Dans les conditions actuelles qui caractérisent le paysage politique dans le pays, il serait prétentieux de prétendre avoir une réponse pertinente et opérationnelle à cette question importante. Il est cependant possible d’émettre quelques idées forces permettant, si elles sont prises en compte par les parties agissantes, de baliser le chemin vers la réponse souhaitée.

  • Il faut commencer par prendre des mesures courageuses et audacieuses pour apaiser les esprits et rendre espoir aux tunisiens. Cela passe par une réconciliation nationale globale et l’adoption d’un nouveau paradigme, passantdu clivage «ancien-nouveau», «avant-après», «jeunes-vieux» à un clivage plus réel et plus redoutable «au service de la Tunisie-au service d’autres agendas».

Il faut ensuite offrir un rêve collectif aux tunisiens par le biais de projets ambitieux- et ce ne sont pas les idées qui manquent. C’est du reste ce qu’ont fait plusieurs pays avant nous, à l’instar de la Corée du sud, Singapour, la Finlande et bien d’autres, qui ont réussi en quelques décades à passer de pays à revenus modestes à des pays développés, voire même des pays pionniers dans certains secteurs d’activité.

Ce rêve collectif, sous tendant un modèle de développement au diapason des grandes mutations que connait notre monde actuel, gagnerait à reposer sur les nombreux acquis de notre pays et surtout sur sa jeunesse qui, si elle est bien encadrée et surtout bien motivée est capable de véritables miracles. Elle le prouve amplement quand elle s’expatrie vers des cieux plus motivants.

  • Il faut en outre abandonner l’idée fallacieuse selon laquelle la liberté mérite tous les sacrifices et la remplacer par celle qui dit plutôt : profitons de la liberté pour davantage de créativité et exploitons au mieux notre intelligence collective, en commençant par nous dessaisir de notre esprit de haine et de vengeance et en apprenant à nous aimer, dans notre diversité, en ayant à l’esprit le seul dénominateur commun qui vaille: l’amour de ce pays et la volonté de bien le servir !
  • Il convient également de ne pas avoir honte à reconnaitre que le système politique actuel est inadapté à notre pays, à notre culture et à nos mentalités et qu’il convient d’avoir le courage de le changer, avant qu’il ne soit trop tard, car ayons toujours à l’esprit que dans notre monde globalisé et dominé par le savoir, celui qui n’avance pas rapidement recule.

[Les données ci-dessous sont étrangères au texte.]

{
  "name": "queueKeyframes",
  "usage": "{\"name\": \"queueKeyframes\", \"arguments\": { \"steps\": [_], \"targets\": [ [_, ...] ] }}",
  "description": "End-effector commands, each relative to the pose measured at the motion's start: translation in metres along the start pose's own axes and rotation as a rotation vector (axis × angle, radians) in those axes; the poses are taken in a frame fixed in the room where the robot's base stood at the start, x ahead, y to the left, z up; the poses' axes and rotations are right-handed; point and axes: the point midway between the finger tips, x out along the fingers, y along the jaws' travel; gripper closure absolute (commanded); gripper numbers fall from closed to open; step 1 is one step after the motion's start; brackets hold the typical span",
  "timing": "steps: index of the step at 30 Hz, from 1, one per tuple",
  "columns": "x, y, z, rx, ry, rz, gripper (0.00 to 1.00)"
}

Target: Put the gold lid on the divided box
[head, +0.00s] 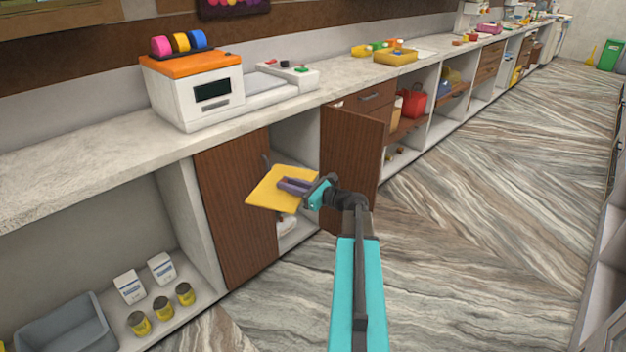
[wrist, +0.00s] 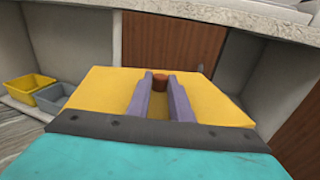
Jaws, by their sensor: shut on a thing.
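My gripper (head: 284,184) is shut on the gold lid (head: 264,196), a flat square plate, and holds it in the air before the open cabinet below the counter. In the wrist view, the purple-grey fingers (wrist: 160,82) are on either side of a reddish-brown knob on the lid (wrist: 100,90). A gold box (head: 396,58) stands on the counter, farther along to the right and apart from the lid. It is too small to tell whether this is the divided box or what its compartments hold.
A cabinet door (head: 352,150) stands open right beside my gripper. The counter (head: 120,140) carries a white machine (head: 192,95) with an orange top and a white scale-like device (head: 290,76). The marble-patterned floor (head: 480,190) to the right is clear.

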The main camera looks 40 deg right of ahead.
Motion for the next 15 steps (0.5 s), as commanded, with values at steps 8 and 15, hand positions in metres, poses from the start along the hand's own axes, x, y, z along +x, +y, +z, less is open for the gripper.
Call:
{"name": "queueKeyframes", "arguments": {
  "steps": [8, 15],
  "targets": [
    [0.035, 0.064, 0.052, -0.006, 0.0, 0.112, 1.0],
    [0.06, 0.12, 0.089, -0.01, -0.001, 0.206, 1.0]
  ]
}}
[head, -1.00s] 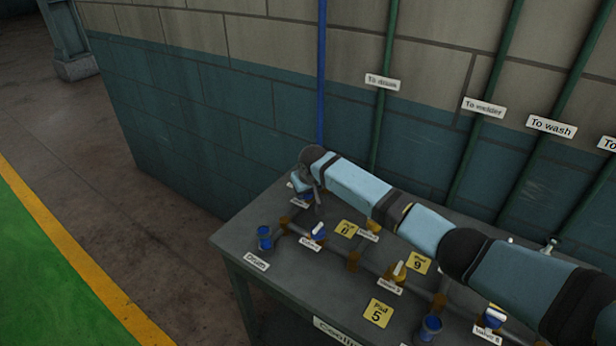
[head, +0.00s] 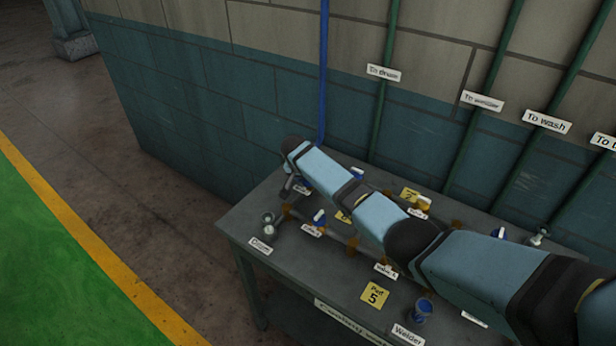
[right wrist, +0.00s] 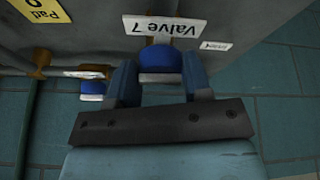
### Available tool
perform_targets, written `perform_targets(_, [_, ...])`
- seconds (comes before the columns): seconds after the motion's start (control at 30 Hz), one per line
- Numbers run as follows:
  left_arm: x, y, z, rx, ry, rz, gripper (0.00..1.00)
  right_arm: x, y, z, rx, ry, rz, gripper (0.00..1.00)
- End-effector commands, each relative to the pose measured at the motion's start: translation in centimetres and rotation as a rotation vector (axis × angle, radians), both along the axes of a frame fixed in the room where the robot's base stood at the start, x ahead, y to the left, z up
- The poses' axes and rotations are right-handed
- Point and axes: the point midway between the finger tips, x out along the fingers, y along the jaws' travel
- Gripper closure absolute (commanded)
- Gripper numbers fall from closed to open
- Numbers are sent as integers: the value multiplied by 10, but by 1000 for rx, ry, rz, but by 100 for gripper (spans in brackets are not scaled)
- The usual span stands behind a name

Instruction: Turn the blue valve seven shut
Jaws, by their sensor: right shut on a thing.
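The blue valve seven (right wrist: 161,62) shows in the right wrist view beside its white "Valve 7" label (right wrist: 163,27). My right gripper (right wrist: 160,75) has one finger on each side of the blue valve and is shut on it. In the head view my right arm crosses the bench from the lower right, and its hand (head: 291,186) is at the bench's far left corner by the blue pipe. The arm hides most of the valve there. My left gripper is not in view.
The grey bench (head: 335,275) carries several valves, yellow pad tags (head: 375,295) and a blue cup (head: 422,311) near the "Welder" label. A grey-green fitting (head: 268,226) stands by the "Drum" label. A blue pipe (head: 323,70) and green pipes run up the wall. Floor at left is clear.

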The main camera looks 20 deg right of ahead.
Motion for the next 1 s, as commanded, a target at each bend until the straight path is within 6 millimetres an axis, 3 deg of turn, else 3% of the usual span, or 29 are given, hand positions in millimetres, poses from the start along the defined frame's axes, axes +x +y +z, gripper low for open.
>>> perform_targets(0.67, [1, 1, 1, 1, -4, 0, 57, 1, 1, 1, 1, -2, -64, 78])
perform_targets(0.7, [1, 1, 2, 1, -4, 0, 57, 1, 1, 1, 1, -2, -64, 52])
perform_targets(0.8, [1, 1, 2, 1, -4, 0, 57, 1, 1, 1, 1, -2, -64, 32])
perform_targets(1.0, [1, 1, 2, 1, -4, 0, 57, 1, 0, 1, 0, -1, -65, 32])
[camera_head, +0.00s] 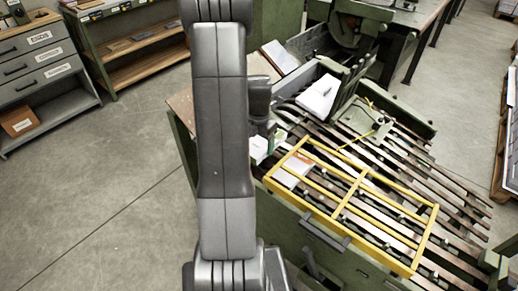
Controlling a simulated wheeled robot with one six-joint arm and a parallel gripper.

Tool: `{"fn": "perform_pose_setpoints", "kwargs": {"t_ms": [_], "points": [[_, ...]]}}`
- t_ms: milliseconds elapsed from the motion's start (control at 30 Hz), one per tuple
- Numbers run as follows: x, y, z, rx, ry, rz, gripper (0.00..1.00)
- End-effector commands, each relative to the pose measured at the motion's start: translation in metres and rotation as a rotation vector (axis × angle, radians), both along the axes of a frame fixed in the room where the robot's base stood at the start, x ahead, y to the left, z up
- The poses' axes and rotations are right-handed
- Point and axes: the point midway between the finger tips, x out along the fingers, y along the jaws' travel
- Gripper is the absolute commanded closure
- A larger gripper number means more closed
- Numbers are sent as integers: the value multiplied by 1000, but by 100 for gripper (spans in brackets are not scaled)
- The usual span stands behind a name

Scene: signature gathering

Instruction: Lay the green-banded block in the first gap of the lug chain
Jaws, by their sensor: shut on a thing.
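My gripper (268,128) is partly hidden behind my own grey arm, near the left end of the machine. It is shut on a small pale block (259,149), which shows just below it. The lug chain (385,212) runs from the machine's left end toward the lower right, between dark slats with small lugs, under a yellow frame. The first gap cannot be told apart clearly. A pale flat piece (291,176) lies at the chain's left end, inside the frame.
The yellow guard frame (345,205) stands over the slats. A white paper stack (319,95) lies on the machine behind. A drawer cabinet (40,62) and shelf bench (135,45) stand at the far left. The floor (110,190) at left is clear.

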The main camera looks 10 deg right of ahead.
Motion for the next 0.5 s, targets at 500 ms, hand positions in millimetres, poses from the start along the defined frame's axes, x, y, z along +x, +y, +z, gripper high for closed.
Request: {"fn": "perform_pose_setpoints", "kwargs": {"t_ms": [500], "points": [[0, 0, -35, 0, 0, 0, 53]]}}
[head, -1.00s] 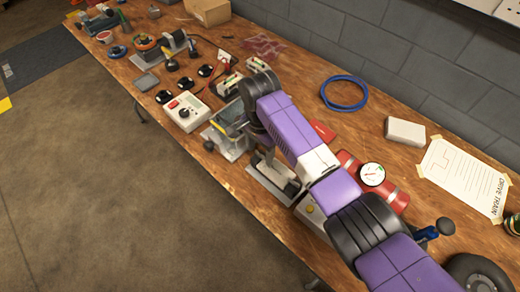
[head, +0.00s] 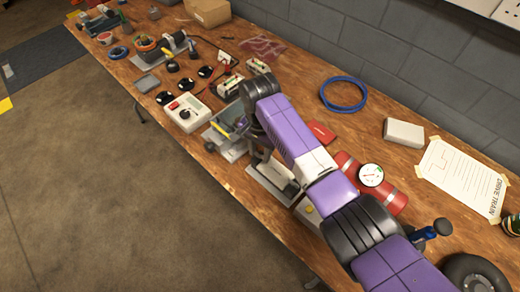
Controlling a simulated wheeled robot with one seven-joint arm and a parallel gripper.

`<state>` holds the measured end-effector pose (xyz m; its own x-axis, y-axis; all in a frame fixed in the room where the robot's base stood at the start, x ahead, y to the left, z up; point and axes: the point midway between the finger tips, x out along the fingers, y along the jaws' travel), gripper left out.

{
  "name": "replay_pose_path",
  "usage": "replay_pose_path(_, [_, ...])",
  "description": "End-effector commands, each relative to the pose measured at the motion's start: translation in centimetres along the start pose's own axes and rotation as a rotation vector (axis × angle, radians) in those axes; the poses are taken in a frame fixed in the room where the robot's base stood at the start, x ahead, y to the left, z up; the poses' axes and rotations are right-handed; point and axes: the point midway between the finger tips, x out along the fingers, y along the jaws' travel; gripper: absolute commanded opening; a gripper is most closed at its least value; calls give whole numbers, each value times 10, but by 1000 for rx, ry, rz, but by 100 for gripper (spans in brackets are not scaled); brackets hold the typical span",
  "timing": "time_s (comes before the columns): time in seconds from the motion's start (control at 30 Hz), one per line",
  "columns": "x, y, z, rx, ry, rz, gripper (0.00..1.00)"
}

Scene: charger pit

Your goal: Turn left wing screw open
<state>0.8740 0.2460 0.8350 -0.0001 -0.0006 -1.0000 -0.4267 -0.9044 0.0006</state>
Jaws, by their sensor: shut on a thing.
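My gripper (head: 233,122) points down and to the left from the dark wrist, small and partly hidden by my arm. It is at a grey metal fixture (head: 232,152) near the table's front edge, with a dark round knob on its left side. It is shut on something there, at the place of the left wing screw. The wing screw itself is too small and too covered to make out, and so is its angle. Another grey plate (head: 262,187) lies just right of the fixture, partly under my arm.
A white control box (head: 186,113) with a red switch stands left of the fixture. A red cylinder with a gauge (head: 371,175) lies right of my arm. A blue cable ring (head: 343,94) and a white block (head: 403,133) lie toward the wall. The floor in front is clear.

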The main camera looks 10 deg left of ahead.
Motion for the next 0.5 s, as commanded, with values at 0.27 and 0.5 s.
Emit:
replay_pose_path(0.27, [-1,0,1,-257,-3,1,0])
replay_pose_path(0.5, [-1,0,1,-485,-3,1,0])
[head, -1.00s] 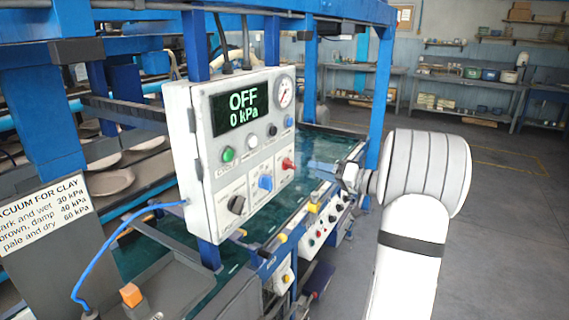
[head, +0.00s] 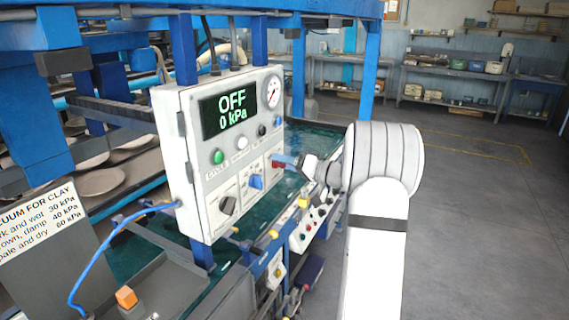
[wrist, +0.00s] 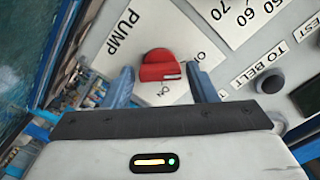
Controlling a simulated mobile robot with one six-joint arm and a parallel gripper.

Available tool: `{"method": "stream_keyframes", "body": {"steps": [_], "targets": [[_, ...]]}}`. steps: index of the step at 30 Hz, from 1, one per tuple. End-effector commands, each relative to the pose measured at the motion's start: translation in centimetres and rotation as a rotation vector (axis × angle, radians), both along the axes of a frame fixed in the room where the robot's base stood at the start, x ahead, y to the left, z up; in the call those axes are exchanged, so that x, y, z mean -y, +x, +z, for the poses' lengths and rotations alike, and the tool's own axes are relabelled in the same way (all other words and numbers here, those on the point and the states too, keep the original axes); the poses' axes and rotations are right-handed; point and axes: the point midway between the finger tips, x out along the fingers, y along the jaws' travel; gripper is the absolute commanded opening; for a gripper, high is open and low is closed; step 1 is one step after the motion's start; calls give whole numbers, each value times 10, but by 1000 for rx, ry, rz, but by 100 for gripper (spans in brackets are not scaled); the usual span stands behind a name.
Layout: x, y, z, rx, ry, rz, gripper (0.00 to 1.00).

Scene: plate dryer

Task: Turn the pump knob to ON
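The red pump knob (wrist: 160,64) sits on a white plate marked PUMP in the wrist view. A white mark shows on its lower right edge, and small position labels are beside it, partly too small to read. In the head view the gripper (head: 287,160) is at the right edge of the control box (head: 180,150), close to the red knob (head: 276,165); contact cannot be told. The display (head: 229,110) reads OFF and 0 kPa.
The box also carries a blue knob (head: 256,181), a black knob (head: 228,204), a green button (head: 218,157) and a gauge (head: 271,92). A dark round knob (wrist: 271,82) is right of the gripper. A blue hose (head: 110,240) hangs at left. Open floor lies right.

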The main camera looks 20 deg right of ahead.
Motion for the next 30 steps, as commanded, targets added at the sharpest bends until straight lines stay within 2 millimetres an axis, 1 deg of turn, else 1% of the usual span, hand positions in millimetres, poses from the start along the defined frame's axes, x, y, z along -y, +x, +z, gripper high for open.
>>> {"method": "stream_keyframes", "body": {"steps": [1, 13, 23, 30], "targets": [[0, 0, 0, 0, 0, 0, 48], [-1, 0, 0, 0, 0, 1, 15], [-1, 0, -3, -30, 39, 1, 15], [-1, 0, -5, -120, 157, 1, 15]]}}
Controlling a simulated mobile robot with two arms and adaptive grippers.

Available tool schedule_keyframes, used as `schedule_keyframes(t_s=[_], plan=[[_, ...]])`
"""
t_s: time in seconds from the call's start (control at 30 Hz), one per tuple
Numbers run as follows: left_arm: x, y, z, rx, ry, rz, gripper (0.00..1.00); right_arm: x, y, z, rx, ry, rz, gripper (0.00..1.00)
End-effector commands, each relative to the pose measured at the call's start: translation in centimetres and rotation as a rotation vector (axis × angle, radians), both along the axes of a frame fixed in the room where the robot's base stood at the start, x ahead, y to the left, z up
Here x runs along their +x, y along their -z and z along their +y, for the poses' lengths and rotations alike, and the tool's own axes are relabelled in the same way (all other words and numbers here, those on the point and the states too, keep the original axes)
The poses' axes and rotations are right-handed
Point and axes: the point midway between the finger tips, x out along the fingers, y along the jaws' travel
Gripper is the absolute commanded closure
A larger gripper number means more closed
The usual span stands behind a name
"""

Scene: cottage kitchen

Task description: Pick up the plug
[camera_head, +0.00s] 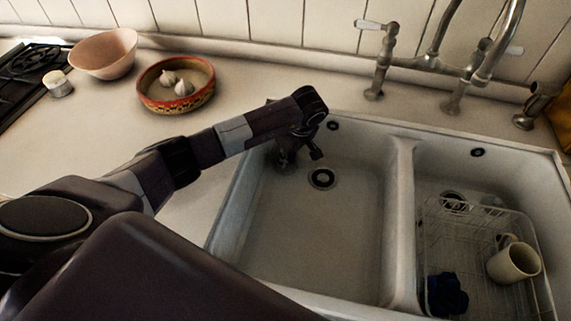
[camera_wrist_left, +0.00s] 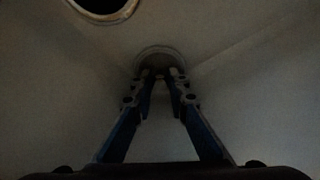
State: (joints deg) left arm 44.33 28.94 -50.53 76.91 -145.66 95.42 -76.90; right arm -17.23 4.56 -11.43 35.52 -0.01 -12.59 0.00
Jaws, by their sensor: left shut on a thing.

Certains prétendent qu’il est très tôt pour envisager une modification de la constitution, arguant du fait que de nombreuses dispositions qui y sont consignées n’ont pas encore été mises en application et qu’il faut davantage de temps pour en évaluer l’efficacité. Cet argument est difficilement défendable car, il suffit de s’inspirer des multiples expériences vécues dans certains pays étrangers pour se convaincre de l’inefficience du système des partis et de ses effets pervers.

  • Il faut, par ailleurs, procéder à de profondes réformes touchant aux secteurs clés: éducation, recherche, finances, fiscalité, mécanismes d’incitation à l’innovation et la créativité, et surtout une grande réforme dans les secteurs culturels, en vue d’agir sur les mentalités et développer chez chacun l’amour de la patrie, le sens du travail, de l’effort, de l’initiative et le gout de l’audace et de la réussite, etc. Ce qui suppose un Etat fort et juste.
  • Il convient enfin de bien se rendre compte qu’autant notre pays est riche de son patrimoine historique et humain, autant il se trouve être dépourvu de grandes richesses naturelles classiques. Il se doit par conséquent de miser surtout sur ses ressources renouvelables et inépuisables que sont les énergies renouvelables et leurs diverses applications et davantage sur l’intelligence de ses enfants.
  • Que les politiciens arrêtent leurs querelles politiciennes qui ne peuvent qu’augmenter davantage le désespoir des tunisiens et leur dégoût de la politique. Regardons la réalité en face et prenons la peine de bien poser les problèmes auxquels on se trouve confronté et sachons que nous sommes embarqués dans un même bateau et que s’il chavire, un grand risque est encouru par chacun. Oui, il peut y avoir une forme d’unité dans le cadre de la diversité. Celle-ci serait alors un facteur d’enrichissement mutuel et de progrès pour tous.

Je finirai par rappeler une citation du philosophe Pavy, extraite d’une conférence qu’il avait prononcée à l‘institut de Carthage au début du siècle dernier; et qui donne une idée de la place privilégiée de la Tunisie dans cet espace méditerranéen qui a connu l’émergence de civilisations parmi les plus brillantes que l’humanité a connues. Je cite:

«Presque tous les grands évènements de l’histoire se sont déroulés sur les bords de la méditerranée. Pas un seul de ses rivages n’a cependant été, peut-être, le théâtre de drames aussi nombreux, ni le témoin de luttes aussi gigantesque surtout par leurs conséquences, que le fut ce petit coin de terre qui s’appelle aujourd’hui la Tunisie».

Ayons également à l’esprit cette belle phrase de Jean Monnet, l’un des pères fondateurs de l’Europe qui disait: «rien ne se crée sans les Hommes, et rien ne dure sans les institutions».

Et que Dieu préserve notre chère patrie.